When I was about twenty-two, laid off from my job in project management, I began searching for careers that I believed would protect me from future layoffs. I had settled between becoming a police officer or an insurance agent. When I presented my idea of becoming a police officer to my then fiance, his response, “If you become a cop we are never having kids…” changed the trajectory of my life. I was so determined to have a family that I instead chose the latter and became an insurance agent. Making this decision, I also chose to continue living a life filled with emotional and mental abuse and unintentionally confirmed the limiting beliefs that I couldn’t do anything on my own and didn’t deserve anything better.
By my twenty-seventh birthday, instead of a celebration with friends, it consisted of a couple bottles of wine, me in the fetal position alone on my living room floor and a tsunami of tears. I was newly single with very few friends, living in a one bedroom apartment. I had no children and no husband. I was working in a career I hated with no clear vision of what my future would be.

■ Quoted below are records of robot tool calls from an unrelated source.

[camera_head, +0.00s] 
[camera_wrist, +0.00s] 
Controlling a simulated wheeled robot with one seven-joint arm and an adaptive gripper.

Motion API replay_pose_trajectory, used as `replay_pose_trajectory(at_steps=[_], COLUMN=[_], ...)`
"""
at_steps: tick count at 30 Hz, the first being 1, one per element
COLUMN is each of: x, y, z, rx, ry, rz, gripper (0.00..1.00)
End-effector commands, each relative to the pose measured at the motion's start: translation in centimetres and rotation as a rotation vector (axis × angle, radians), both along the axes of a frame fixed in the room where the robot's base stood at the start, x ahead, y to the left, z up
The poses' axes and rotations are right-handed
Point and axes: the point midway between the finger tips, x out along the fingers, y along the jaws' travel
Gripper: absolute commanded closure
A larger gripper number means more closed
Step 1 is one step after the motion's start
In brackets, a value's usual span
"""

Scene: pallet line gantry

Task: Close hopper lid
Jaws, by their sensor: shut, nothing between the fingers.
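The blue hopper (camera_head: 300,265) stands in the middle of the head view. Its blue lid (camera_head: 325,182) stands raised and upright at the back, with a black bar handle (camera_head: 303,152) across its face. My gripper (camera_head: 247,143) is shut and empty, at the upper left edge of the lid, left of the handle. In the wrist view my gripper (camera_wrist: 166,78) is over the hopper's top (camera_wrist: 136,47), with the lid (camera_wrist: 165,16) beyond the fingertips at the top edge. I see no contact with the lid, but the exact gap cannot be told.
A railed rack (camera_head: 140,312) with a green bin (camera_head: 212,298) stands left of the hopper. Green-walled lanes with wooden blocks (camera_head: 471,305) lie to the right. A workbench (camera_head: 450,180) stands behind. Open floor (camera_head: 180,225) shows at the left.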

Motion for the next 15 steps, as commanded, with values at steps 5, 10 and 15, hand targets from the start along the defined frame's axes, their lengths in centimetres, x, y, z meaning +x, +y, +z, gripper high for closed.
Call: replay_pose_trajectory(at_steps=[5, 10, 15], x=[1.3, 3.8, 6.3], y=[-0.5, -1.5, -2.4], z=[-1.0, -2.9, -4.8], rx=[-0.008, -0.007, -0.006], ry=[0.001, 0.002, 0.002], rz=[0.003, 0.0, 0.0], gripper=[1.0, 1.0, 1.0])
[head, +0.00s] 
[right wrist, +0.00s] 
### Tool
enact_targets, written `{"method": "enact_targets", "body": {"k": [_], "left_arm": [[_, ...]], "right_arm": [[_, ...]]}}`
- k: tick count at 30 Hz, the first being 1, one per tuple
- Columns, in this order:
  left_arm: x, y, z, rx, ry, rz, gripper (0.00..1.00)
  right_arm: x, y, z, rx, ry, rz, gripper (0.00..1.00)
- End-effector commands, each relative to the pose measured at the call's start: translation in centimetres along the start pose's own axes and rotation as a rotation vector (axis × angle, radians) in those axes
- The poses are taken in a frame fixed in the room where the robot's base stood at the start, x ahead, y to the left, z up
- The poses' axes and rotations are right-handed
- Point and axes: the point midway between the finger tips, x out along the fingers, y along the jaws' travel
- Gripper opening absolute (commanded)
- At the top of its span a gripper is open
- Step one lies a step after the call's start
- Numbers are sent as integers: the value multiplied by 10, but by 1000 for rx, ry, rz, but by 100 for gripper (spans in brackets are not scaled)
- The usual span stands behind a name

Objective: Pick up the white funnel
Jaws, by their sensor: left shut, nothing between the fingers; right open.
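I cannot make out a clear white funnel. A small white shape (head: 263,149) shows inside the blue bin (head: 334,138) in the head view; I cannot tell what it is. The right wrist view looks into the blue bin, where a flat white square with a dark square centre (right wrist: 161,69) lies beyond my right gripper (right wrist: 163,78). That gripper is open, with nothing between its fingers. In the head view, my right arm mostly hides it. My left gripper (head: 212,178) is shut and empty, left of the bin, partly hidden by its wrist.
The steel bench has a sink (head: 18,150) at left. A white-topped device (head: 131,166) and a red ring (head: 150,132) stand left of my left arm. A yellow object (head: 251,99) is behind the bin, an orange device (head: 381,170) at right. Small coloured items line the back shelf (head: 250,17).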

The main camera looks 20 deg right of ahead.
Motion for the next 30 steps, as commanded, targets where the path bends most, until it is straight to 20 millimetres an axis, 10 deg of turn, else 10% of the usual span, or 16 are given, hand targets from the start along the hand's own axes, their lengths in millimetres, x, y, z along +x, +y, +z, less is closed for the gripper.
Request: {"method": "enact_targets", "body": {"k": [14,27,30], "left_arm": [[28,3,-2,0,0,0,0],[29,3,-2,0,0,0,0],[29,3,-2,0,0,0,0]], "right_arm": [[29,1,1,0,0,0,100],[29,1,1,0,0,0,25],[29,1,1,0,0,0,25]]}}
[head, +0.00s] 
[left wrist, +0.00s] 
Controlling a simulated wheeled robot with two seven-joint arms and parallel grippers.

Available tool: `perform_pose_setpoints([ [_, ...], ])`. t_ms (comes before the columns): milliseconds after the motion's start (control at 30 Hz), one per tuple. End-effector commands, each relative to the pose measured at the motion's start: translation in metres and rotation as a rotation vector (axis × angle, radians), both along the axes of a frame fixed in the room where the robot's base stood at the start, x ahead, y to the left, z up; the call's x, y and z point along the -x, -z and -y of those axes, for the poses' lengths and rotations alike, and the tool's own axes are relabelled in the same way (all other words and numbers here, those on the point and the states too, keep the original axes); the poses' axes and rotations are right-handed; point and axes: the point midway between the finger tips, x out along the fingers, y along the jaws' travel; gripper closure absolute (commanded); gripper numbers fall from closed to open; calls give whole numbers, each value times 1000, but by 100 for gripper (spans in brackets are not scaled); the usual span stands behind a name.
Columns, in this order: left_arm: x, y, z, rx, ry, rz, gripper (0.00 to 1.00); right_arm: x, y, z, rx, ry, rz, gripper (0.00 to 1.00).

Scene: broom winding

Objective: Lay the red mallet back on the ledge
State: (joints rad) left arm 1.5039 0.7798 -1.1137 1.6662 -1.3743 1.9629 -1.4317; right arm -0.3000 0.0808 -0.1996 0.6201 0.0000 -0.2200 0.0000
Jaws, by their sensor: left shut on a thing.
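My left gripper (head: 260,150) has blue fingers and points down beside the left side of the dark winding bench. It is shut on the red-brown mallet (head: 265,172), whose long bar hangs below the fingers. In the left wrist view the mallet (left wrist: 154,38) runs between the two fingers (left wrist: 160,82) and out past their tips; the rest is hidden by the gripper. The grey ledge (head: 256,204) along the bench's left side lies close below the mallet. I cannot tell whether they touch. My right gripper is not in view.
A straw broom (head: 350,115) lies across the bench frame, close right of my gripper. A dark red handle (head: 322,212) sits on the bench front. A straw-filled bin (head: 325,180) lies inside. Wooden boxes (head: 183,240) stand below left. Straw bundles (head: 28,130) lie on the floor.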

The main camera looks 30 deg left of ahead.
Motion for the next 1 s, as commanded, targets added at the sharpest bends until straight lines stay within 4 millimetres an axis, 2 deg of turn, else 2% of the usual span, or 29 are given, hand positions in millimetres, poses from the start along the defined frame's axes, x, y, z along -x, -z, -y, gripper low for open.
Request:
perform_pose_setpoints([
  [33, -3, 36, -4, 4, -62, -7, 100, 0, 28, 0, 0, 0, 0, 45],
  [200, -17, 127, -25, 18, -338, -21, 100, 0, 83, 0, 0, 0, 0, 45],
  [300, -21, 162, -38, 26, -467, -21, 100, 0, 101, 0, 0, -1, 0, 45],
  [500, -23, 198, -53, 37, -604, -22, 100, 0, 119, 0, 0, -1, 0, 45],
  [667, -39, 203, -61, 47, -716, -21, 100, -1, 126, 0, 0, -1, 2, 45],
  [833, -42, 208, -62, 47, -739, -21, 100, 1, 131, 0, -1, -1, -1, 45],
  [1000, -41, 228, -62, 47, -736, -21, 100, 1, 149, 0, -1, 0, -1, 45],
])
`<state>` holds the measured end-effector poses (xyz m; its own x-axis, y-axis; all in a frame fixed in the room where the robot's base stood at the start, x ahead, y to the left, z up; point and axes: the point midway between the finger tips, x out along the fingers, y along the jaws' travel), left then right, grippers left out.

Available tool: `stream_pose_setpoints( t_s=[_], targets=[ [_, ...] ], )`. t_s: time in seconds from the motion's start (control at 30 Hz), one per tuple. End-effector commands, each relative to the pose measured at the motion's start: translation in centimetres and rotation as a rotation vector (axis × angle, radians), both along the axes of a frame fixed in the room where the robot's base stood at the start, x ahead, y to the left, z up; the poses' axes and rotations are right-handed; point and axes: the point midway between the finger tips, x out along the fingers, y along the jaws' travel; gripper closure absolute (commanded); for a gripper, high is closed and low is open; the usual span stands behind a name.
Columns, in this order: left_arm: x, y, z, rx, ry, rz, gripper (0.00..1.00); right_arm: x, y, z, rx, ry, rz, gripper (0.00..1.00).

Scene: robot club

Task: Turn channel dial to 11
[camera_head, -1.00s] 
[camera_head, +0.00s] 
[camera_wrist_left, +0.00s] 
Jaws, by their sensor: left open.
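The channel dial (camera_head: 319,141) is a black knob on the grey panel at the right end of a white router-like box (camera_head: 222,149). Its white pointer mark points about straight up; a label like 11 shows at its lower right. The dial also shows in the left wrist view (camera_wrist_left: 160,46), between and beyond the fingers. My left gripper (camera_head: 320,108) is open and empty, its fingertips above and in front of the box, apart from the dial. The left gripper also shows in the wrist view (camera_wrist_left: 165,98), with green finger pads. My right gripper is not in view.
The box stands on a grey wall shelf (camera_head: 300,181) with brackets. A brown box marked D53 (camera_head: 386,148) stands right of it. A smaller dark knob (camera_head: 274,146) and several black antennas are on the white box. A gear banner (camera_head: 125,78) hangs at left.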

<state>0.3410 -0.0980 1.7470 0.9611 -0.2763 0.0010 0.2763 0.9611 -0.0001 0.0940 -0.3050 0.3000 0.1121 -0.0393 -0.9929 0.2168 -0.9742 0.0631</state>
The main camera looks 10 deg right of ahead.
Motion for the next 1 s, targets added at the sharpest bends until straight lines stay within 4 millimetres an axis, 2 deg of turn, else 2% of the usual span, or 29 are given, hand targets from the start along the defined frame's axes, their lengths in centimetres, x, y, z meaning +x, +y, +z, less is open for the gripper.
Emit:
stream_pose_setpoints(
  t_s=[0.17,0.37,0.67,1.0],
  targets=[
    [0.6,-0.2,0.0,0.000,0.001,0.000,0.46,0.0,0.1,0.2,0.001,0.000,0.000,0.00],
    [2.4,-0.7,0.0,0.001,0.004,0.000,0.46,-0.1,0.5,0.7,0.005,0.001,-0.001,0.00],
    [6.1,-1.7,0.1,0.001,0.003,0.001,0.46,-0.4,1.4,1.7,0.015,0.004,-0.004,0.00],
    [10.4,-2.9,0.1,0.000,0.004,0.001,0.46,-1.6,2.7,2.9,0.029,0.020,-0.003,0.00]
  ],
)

I spent the next three years dating and looking for men who could father my children instead of meeting new friends, building real relationships and rebuilding my life. I was obsessed with finding someone who would give me beautiful babies. The longer it took to find someone, the more I panicked and started developing addictions to fill that void. I developed an addiction to working out, partying, drugs, alcohol and if I am honest with myself, the way it felt to be desired and wanted by the men I was spending my time with.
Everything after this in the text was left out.